## What to work on
Only the lines from the line containing "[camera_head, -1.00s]" through the line containing "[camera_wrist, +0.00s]" should be reproduced, please, with no pictures.
[START]
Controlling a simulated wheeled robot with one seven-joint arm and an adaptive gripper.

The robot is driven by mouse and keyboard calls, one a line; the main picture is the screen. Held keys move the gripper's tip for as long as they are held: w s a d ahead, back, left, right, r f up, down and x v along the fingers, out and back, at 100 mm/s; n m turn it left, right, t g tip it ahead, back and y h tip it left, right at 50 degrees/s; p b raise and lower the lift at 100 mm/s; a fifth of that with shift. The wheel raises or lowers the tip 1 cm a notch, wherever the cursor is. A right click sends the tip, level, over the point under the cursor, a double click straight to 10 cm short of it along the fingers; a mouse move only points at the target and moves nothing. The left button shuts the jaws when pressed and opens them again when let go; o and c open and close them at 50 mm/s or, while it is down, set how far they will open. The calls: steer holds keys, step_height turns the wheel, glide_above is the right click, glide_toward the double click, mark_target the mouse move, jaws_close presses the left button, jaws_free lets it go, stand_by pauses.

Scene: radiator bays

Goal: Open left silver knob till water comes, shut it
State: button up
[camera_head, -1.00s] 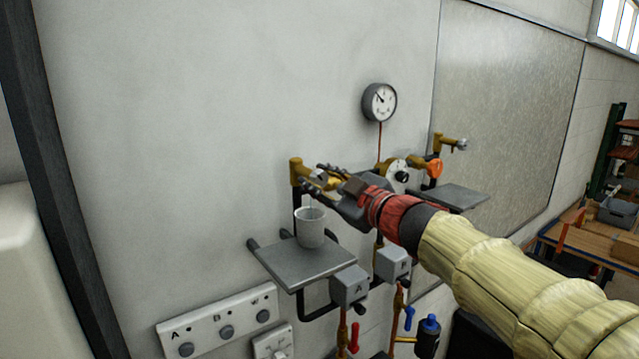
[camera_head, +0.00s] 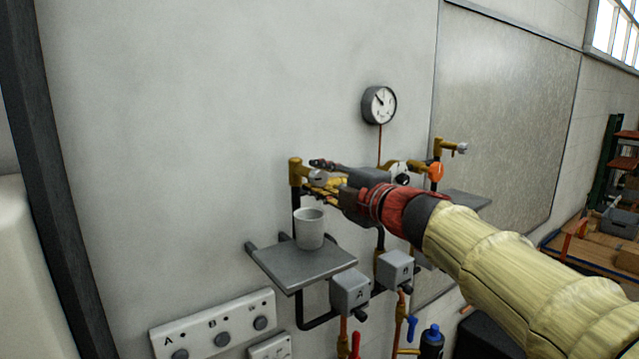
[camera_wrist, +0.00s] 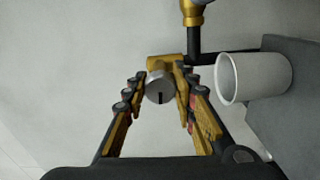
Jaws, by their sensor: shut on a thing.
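The left silver knob (camera_head: 320,178) sits on a brass valve (camera_head: 296,172) on the wall. In the wrist view the knob (camera_wrist: 158,88) is a round silver face with a dark slot, between my two fingers. My gripper (camera_wrist: 161,84) is shut on it, with one finger on each side. In the head view my gripper (camera_head: 322,180) reaches the valve from the right and partly covers it. A pale cup (camera_head: 309,229) stands upright on a grey shelf (camera_head: 290,275) below; the cup (camera_wrist: 255,78) also shows in the wrist view. I see no clear water stream.
A gauge (camera_head: 379,105) hangs above right. An orange handle (camera_head: 436,171) and a second silver knob (camera_head: 461,148) are right of my gripper. Grey boxes A (camera_head: 350,291) and B (camera_head: 394,268) and a button panel (camera_head: 215,325) sit lower. The wall at left is bare.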

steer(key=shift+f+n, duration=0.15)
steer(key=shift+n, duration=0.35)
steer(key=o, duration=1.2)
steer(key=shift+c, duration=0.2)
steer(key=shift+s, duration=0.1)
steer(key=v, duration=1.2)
[END]
## Solution for this exercise
[camera_head, -1.00s] 
[camera_head, +0.00s] 
[camera_wrist, +0.00s] 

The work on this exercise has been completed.